Robot episode rows
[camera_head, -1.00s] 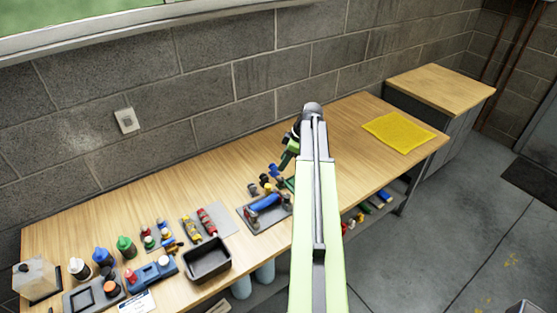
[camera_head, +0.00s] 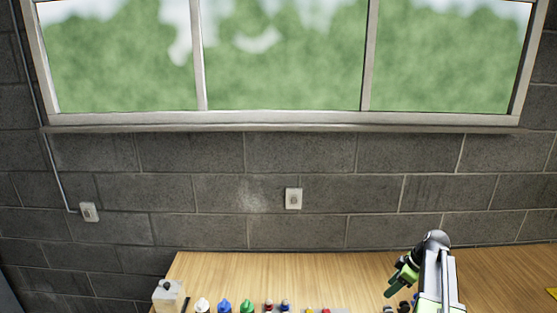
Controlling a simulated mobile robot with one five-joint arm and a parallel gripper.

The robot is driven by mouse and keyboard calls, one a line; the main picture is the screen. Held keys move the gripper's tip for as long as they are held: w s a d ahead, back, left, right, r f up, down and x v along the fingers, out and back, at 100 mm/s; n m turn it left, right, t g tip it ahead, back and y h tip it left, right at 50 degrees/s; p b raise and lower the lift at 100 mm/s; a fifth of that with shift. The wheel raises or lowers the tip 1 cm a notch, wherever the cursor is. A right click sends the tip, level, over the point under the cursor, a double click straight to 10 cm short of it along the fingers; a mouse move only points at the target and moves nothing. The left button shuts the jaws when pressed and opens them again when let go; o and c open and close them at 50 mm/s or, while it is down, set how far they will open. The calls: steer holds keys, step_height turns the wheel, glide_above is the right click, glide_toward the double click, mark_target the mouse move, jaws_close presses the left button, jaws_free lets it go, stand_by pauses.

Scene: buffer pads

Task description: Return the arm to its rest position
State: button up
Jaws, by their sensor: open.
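My arm shows at the lower right, a pale green and grey link reaching up from the bottom edge. My gripper (camera_head: 401,281) is at its end, a dark and green shape pointing down and left over the workbench. It is open, and I see nothing held in it. It is small in the view, so its fingertips are hard to make out. The lower part of the arm is cut off by the bottom edge.
The wooden workbench (camera_head: 300,265) runs along the block wall. Several bottles and small items, including a blue bottle (camera_head: 225,306) and a green bottle (camera_head: 247,306), line the bottom edge. A window (camera_head: 285,60) and a wall socket (camera_head: 293,198) are above.

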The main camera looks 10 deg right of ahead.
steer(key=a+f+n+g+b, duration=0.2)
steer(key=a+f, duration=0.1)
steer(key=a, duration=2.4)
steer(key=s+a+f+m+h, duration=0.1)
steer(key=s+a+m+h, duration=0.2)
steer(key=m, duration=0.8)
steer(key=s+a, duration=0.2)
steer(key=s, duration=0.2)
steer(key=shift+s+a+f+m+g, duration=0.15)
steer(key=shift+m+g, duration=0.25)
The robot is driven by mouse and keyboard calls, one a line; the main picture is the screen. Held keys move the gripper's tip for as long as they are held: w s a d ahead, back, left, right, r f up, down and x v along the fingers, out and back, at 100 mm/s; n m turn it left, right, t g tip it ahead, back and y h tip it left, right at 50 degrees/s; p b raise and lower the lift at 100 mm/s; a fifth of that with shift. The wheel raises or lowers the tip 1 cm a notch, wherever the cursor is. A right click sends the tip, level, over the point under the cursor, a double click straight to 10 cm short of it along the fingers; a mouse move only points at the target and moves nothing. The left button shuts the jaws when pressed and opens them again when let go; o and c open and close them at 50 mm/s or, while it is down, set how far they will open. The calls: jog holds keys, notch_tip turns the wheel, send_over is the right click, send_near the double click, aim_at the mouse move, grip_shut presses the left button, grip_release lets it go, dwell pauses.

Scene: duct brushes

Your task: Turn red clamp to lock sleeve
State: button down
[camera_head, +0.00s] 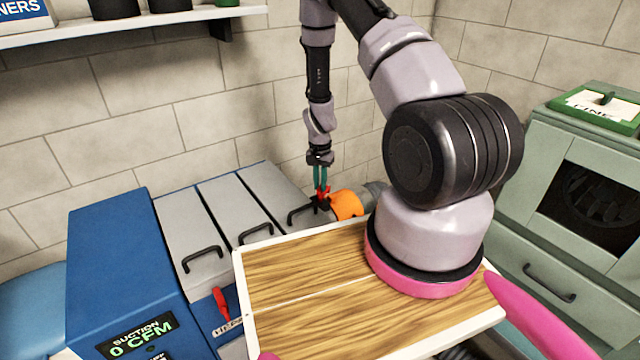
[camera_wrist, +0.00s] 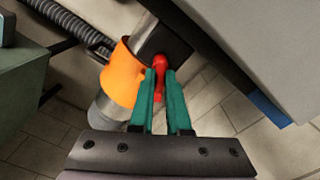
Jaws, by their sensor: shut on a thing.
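My gripper (camera_head: 321,178) reaches down behind the grey-topped machine, and its teal fingers also show in the wrist view (camera_wrist: 161,95). The fingers are shut on the red clamp (camera_wrist: 159,64), a small red handle whose rounded top shows past the fingertips. The red clamp also shows in the head view (camera_head: 322,193), below the fingertips. The orange sleeve (camera_wrist: 122,75) wraps a grey metal pipe just beside the clamp, touching or nearly touching the left finger in the picture. The sleeve also shows in the head view (camera_head: 346,205). The clamp's base is partly hidden by the fingers.
A grey machine body (camera_wrist: 260,45) is close on the right in the wrist view. My wood-topped base fills the front. A blue suction unit (camera_head: 110,260) stands left.

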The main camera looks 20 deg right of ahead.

Problem to solve =
Set the entries down again exactly. Do not include the images.

Exercise answer =
[camera_head, -1.00s] 
[camera_head, +0.00s] 
Controlling a simulated mobile robot with one five-joint arm and a parallel gripper.

The robot is driven by mouse and keyboard calls, one a line; the main picture is the screen. Held keys move the gripper's tip for as long as they are held: w s a d ahead, back, left, right, r f up, down and x v along the fingers, out and back, at 100 mm/s; n m turn it left, right, t g tip it ahead, back and y h tip it left, right at 50 degrees/s; p b raise and lower the lift at 100 mm/s; a fifth of that with shift. The wheel raises or lowers the tip 1 cm a notch, wherever the cursor is. A right click sends the tip, level, over the point under the cursor, a double click straight to 10 cm short of it along the fingers; a mouse move only points at the target and moves nothing. The left button shuts the jaws when pressed and opens them again when let go; o and c open and close them at 50 mm/s or, while it is down, set how far they will open. The calls: steer holds keys, step_height turns the wheel, glide_above is the right click, glide_toward the double click, mark_target the mouse move, jaws_close presses the left button, jaws_free lets it go, stand_by pauses.

Scene: buffer pads

Task description: Return the arm to its rest position
State: button up
Jaws, by their sensor: open.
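My arm shows at the lower right, a pale green and grey link reaching up from the bottom edge. My gripper (camera_head: 401,281) is at its end, a dark and green shape pointing down and left over the workbench. It is open, and I see nothing held in it. It is small in the view, so its fingertips are hard to make out. The lower part of the arm is cut off by the bottom edge.
The wooden workbench (camera_head: 300,265) runs along the block wall. Several bottles and small items, including a blue bottle (camera_head: 225,306) and a green bottle (camera_head: 247,306), line the bottom edge. A window (camera_head: 285,60) and a wall socket (camera_head: 293,198) are above.

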The main camera looks 10 deg right of ahead.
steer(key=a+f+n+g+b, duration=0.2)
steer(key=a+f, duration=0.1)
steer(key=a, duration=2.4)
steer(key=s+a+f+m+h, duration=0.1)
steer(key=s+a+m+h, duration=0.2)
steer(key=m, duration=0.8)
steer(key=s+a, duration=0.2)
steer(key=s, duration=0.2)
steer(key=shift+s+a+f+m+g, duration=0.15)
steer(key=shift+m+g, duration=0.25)
The robot is driven by mouse and keyboard calls, one a line; the main picture is the screen. Held keys move the gripper's tip for as long as they are held: w s a d ahead, back, left, right, r f up, down and x v along the fingers, out and back, at 100 mm/s; n m turn it left, right, t g tip it ahead, back and y h tip it left, right at 50 degrees/s; p b raise and lower the lift at 100 mm/s; a fifth of that with shift. The wheel raises or lowers the tip 1 cm a notch, wherever the cursor is. A right click sends the tip, level, over the point under the cursor, a double click straight to 10 cm short of it along the fingers; a mouse move only points at the target and moves nothing. The left button shuts the jaws when pressed and opens them again when let go; o and c open and close them at 50 mm/s or, while it is down, set how far they will open. The calls: jog holds keys, notch_tip turns the wheel, send_over is the right click, send_near the double click, aim_at the mouse move, grip_shut presses the left button, grip_release lets it go, dwell pauses.

Scene: duct brushes

Your task: Turn red clamp to lock sleeve
State: button down
[camera_head, +0.00s] 
[camera_wrist, +0.00s] 
Jaws, by their sensor: shut on a thing.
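My gripper (camera_head: 321,178) reaches down behind the grey-topped machine, and its teal fingers also show in the wrist view (camera_wrist: 161,95). The fingers are shut on the red clamp (camera_wrist: 159,64), a small red handle whose rounded top shows past the fingertips. The red clamp also shows in the head view (camera_head: 322,193), below the fingertips. The orange sleeve (camera_wrist: 122,75) wraps a grey metal pipe just beside the clamp, touching or nearly touching the left finger in the picture. The sleeve also shows in the head view (camera_head: 346,205). The clamp's base is partly hidden by the fingers.
A grey machine body (camera_wrist: 260,45) is close on the right in the wrist view. My wood-topped base fills the front. A blue suction unit (camera_head: 110,260) stands left.

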The main camera looks 20 deg right of ahead.

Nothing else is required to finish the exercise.